In the matter now before us, Civil Case No. V-5456 is principally for damages and is alleged as the first cause of action in the complaint.

Hence, reliance on Teodoro v. Mirasol, is misplaced.

Petitioner has likewise cited the case of Arcillas v. Montejo 6 to support her claim that respondent Judge erred in preferring an ordinary action of partition to an administration proceeding for the settlement of the estate of the deceased Andres Atienza, notwithstanding the fact that the deceased left debts.

However, a study of the said case only reaffirms the options granted by law to the heirs, viz., either a special proceeding in the extra-judicial settlement of the estate or an ordinary action of partition. It bears stressing that private respondents herein filed an action for damages in Civil Case No. V-5456 with accounting and partition as incidents of the principal action.

The Court notes further that SP Proceeding No. Q-52510 in Quezon City was filed by petitioner long after Civil Case No. V-54561 was instituted in Roxas City.

As the Court of Appeals observed:

It did not escape our scrutiny that the SP Proc. No. 52510 in Quezon City was filed by petitioner long after the Civil Case No. V-5456 was instituted in Roxas City. Petitioner’s motion to dismiss was filed after she was granted extension of time to file answer in Civil Case No. V-5456 thus enabling her in the meantime to institute the special proceedings in Quezon City which petitioner has used in seeking the dismissal of the Roxas City case.

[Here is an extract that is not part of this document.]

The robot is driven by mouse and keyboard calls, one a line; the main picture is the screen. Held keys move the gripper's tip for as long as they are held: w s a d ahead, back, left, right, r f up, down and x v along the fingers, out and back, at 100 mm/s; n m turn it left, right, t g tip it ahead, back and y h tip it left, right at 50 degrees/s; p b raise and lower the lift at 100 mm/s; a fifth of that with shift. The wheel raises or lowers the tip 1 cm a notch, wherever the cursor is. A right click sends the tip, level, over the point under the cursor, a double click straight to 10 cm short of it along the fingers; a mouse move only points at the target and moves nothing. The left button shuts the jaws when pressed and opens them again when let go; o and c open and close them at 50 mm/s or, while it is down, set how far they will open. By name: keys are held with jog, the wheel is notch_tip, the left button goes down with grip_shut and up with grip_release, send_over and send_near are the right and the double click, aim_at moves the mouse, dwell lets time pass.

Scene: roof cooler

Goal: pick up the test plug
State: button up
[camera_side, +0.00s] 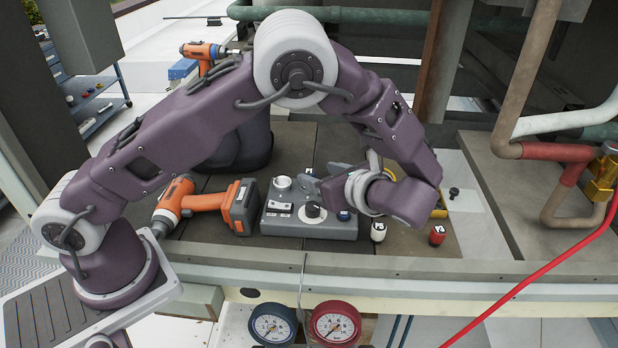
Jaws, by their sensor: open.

As to which of the two suits in court ought to be dismissed, the special proceedings in Quezon City in contrast with SP Proc. No. Q-52510, is already much in progress, a complaint, and an answer with counterclaim have been filed, fully joining the issues. We do not deem it proper to allow petitioner to bring the issues in Civil Case V-5456 to another court, or to withdraw them from the forum before which they had already placed them for resolution.

Obviously, petitioner filed SP Proceeding No. Q-52510 only as an afterthought to evade liability for her alleged tortious acts in the event that they be proved in Civil Case No. 5456. We cannot sanction this behavior by ordering the dismissal of Civil Case No. V-5456.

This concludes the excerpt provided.